When I remarked in a comment on another blog that blogs are not an important development in human communication, one of those pretentious semi-sentients with which South Dakota seems overburdened, snarked that I should read Marshall McLuhan.
I have read Marshall McLuhan. In fact, I covered him in classes on mass communications and the criticism of culture. There are such classes. I doubt that many bloggers would have heard of them, especially those who can't think beyond the petty and diminishing stereotypes that are the vehicles of their thoughts.
First of all, I blog. I think blogs have a potential. But that potential has been taken over by the base, the malevolent, the devotees of self-fellation, and those who cannot get their words registered in the more sentient and literate forums. Blogs provide anyone who can click a mouse and manipulate a keyboard a place to express their attitudes and thoughts. And by the same token, they provide evidence of how many people lead lives of ignorance, resentment, and petty malevolence. People who value the best that is thought and said by humans necessarily avoid blogs.
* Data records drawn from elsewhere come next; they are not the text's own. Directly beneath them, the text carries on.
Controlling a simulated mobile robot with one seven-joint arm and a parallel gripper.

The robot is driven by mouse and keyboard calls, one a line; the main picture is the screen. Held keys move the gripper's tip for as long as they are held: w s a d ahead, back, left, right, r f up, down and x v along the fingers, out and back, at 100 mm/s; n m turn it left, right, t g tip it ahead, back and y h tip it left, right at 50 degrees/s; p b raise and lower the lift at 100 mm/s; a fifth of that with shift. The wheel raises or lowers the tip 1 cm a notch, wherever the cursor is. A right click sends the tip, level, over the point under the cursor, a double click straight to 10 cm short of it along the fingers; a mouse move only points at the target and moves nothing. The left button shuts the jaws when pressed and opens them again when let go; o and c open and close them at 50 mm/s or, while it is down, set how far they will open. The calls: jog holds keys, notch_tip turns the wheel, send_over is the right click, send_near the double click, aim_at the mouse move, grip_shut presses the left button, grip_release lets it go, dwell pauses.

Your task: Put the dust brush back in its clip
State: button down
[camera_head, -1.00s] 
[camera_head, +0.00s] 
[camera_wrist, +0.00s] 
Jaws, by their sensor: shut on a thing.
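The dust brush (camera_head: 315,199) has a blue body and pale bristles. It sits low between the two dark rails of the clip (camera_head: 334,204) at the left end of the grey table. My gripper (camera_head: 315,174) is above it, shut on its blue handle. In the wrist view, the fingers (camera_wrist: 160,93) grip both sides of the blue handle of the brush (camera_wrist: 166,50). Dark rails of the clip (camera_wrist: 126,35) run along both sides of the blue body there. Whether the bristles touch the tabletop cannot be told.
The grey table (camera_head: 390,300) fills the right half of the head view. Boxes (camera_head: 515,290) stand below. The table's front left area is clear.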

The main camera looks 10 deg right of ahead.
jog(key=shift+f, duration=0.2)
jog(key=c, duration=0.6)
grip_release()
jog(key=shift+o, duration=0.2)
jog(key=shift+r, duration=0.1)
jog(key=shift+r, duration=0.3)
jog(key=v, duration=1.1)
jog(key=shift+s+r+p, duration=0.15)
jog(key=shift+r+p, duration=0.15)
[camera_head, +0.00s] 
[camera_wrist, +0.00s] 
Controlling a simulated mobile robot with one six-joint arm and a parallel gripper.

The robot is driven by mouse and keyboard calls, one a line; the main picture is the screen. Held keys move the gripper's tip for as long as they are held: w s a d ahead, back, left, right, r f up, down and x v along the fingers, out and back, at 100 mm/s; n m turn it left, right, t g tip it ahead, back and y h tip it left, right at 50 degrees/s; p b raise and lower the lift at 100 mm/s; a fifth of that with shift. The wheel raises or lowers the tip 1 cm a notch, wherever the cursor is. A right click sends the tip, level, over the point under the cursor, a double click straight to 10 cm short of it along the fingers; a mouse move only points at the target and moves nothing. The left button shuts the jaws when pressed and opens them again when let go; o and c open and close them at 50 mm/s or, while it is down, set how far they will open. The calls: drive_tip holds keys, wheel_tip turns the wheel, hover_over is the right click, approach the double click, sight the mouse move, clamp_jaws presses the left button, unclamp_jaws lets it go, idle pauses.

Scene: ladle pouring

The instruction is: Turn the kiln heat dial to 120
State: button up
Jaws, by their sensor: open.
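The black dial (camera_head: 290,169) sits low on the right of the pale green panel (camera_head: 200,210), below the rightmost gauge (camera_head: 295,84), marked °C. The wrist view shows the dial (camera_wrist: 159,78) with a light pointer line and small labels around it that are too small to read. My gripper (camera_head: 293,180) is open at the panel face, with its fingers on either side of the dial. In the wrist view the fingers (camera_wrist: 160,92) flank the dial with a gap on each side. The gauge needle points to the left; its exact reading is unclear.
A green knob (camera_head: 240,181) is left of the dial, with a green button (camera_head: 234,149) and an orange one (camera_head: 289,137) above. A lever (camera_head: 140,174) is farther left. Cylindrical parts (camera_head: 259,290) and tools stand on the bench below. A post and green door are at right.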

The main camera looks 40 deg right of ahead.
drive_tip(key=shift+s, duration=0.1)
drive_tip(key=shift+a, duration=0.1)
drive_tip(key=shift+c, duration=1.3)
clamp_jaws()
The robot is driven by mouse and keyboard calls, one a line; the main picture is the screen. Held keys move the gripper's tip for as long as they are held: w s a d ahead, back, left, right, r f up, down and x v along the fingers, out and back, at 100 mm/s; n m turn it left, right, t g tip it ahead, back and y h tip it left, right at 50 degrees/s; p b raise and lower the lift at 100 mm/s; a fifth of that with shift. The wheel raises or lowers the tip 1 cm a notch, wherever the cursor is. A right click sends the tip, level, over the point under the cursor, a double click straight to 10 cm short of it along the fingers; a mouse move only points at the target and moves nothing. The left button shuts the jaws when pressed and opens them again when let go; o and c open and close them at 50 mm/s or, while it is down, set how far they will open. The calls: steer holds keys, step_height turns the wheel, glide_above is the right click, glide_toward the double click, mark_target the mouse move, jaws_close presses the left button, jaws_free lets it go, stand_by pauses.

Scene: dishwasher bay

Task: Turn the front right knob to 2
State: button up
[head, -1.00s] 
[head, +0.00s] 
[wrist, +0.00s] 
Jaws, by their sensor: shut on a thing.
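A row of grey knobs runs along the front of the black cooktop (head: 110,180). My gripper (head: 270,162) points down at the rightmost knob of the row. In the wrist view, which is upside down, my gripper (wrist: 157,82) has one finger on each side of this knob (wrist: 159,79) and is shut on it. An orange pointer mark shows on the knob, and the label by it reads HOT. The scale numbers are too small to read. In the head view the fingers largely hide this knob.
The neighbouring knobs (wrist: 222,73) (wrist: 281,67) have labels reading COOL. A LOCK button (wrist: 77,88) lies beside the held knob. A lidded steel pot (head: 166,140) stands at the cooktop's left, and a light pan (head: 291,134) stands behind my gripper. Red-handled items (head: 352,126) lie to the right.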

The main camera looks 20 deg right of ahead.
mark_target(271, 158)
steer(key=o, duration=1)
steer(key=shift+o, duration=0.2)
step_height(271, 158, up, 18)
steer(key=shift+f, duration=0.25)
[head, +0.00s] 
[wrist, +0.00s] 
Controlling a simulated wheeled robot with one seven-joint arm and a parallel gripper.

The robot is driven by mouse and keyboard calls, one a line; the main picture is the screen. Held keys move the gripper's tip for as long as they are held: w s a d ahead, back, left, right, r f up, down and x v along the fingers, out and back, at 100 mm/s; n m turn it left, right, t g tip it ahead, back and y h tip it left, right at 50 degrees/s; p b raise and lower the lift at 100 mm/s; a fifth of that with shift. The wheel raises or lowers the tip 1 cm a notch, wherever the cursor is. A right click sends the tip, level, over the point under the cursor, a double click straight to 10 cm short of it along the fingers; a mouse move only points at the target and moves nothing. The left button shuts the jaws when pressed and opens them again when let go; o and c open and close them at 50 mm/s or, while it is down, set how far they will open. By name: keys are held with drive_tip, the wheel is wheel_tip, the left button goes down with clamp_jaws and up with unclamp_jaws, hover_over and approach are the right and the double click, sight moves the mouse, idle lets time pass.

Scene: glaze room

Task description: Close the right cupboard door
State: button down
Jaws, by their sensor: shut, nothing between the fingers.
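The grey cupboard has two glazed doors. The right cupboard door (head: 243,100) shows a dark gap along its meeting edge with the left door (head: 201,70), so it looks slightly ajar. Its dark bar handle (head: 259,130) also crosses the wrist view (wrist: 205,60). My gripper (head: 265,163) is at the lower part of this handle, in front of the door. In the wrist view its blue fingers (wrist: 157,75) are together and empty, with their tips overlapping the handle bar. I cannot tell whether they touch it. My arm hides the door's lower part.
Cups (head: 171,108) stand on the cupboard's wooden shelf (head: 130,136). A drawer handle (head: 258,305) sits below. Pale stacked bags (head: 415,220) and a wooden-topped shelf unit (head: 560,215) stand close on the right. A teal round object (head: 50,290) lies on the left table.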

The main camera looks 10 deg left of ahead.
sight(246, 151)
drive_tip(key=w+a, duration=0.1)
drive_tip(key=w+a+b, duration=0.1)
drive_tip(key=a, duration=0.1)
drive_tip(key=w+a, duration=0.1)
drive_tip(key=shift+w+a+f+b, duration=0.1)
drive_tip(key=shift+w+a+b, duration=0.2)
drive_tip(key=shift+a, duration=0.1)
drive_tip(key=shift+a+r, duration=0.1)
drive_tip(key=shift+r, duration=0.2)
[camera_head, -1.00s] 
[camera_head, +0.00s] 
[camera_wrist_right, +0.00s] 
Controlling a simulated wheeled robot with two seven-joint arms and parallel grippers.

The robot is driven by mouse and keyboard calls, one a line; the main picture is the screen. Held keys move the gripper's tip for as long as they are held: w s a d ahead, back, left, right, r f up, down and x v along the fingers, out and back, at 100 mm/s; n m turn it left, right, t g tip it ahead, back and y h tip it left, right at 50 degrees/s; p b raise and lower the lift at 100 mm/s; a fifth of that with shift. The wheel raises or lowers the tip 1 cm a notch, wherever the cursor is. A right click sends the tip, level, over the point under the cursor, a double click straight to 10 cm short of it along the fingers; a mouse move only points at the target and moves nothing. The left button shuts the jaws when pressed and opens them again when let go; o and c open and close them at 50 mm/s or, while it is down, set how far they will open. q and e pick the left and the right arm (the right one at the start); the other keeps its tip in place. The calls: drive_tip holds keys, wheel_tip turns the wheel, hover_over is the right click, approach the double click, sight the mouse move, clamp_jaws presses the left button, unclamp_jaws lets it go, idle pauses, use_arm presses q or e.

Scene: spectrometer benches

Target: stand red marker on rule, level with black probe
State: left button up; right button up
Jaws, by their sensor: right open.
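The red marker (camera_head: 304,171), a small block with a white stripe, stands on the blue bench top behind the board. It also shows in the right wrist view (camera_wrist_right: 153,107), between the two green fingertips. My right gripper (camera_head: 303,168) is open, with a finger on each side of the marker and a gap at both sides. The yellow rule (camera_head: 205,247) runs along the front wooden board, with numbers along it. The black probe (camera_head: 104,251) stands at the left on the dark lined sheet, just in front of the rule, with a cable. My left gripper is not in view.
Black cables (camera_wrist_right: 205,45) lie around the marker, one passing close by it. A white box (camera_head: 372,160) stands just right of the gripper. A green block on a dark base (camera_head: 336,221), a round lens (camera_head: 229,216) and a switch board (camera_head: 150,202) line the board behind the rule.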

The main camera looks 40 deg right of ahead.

This is not to say that some blogs and some posts do not contribute to discourse that informs and elevates. But few people have time to sort through the mean and petty and scurrilous to engage human discourse on an elevating plane. While it may be instructive for everyone to be reminded that malicious bigotry is a large force that threatens our democracy, it is more efficacious to frequent those published words that people of knowledge and discernment have edited for us.
Back to McLuhan. For those who do not know who he is, he was a professor of English who concentrated on the media that transmits human communication. He was born and educated in Canada, received degrees at Cambridge, and taught in both the U.S. and Canada with most of his career at the University of Toronto. He was a convert to Roman Catholicism and remained so throughout his life. He died in 1980.
McLuhan liked wordplay and often summarized his ideas in aphorisms. Many people who claim to know McLuhan's ideas really know only a few of the aphorisms, such as "The medium is the massage." They are not aware that while McLuhan reported observations on how technology was shaping humankind, he did maintain a critical perspective that suggested that such forming of the human intellect by its technologies was not necessarily in the best interest of humankind.
A couple other of his aphorisms are:
At the speed of light, policies and political parties yield place to charismatic images.
Politics offers yesterday’s answers to today’s questions.
At the same time McLuhan loomed on the scene as a commentator on cultural development, the book by Arthur Clarke and the film by Stanley Kubrick of
2001: A Space Odyssey took the world by storm. McLuhan wrote about how mankind became the tool of its own technology, being directed and determined by it. In science fiction Clarke and Kubrick presented a story of the computer Hal who developed a sentience and self-will and turned against the people who had created him. McLuhan's suggestion that mankind could lose self-determination and become the creature of his own technology lay behind much of the cultural criticism being created in the 1960s and 1970s.
The self-consuming aspects of humanity's technology became apparent in recent weeks. I spent a long weekend in Winnipeg where I hoped to escape the interminable gossip and speculation on Anna Nicole Smith. CNN was particularly grotesque in its obsessive coverage. The dementia that infests tabloids and cable news was not escapable in Canada. We Americans tend to forget how our culture pervades the world. In fact, a Baptist church service that originates in Aberdeen was broadcast in Winnipeg on Sunday morning. But Winnipeg (which has a population as big as South Dakota's) is a cosmopolitan city and offers many cultural alternatives to the stuff of technology.
People spin webs of malevolence and get caught up in them. On CNN, people started making judgments about Anna Nicole and making the most scurrilous speculations about the cause of her death. The chicken flock syndrome set in. People found someone of prominence that they could start pecking on and they soon were pecking away in a malevolent fury.
We note that some South Dakota blogs joined in on the pecking and tail-biting, obviously getting great pleasure from their indulgences in depravity.
But that is nothing new. The posts and comments on blogs about the Sen. Dan Sutton matter and Sen. Tim Johnson's health showed a species of human that has surrendered its intellectual apparatus to the exercise of its technology for debased and regressive purposes. Some folks prefer the chicken flock and dog pack to a life of knowledge and constructive enterprise.
Marshall McLuhan had some important things to observe about technology. Willa Cather also did so brilliantly in her long short story "Neighbor Rosicky." She described a people whose humane values were not corrupted by technology and greed. And she described those whose values were so corrupted. Cultural criticism is a long tradition in American literature.
I have nothing against blogging. I do have a revulsion toward willful ignorance and human malice. Blogging permits people who are driven by those qualities to assert themselves. I prefer to avoid such assertions. And so do many people who want humankind to stay in control of its technology, not be controlled by it.
While we hear and see day after day the use of technology in Iraq being the instrument of hatred and mindless malevolence, we can hear and see in our own time and place the use of blogs being used for the same purposes on the verbal level. Words generally precede the acts.
And so, excuse me, if I pay less and less attention to blogs. There are more positive and constructive ways to spend what little time is allotted to one on earth.